> **Source material**:
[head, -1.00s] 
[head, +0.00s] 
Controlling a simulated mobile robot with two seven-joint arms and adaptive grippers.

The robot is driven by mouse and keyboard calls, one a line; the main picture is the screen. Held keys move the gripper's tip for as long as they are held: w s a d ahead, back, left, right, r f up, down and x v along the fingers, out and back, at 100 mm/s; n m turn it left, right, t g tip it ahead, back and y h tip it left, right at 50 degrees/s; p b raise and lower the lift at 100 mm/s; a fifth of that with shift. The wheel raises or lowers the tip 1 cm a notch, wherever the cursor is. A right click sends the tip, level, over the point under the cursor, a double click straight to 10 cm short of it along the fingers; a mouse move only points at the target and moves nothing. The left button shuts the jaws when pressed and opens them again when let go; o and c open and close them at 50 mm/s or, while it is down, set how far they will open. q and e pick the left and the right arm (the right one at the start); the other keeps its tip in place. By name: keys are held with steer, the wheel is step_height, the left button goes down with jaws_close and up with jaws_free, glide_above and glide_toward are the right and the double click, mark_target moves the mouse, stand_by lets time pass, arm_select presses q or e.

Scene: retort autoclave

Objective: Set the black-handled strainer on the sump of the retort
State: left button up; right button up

> **Stated goal**: Take the line holding "Objective: Set the" and all lines after it through the end of the data, and set them down exactly.

> **Finished task**:
Objective: Set the black-handled strainer on the sump of the retort
State: left button up; right button up

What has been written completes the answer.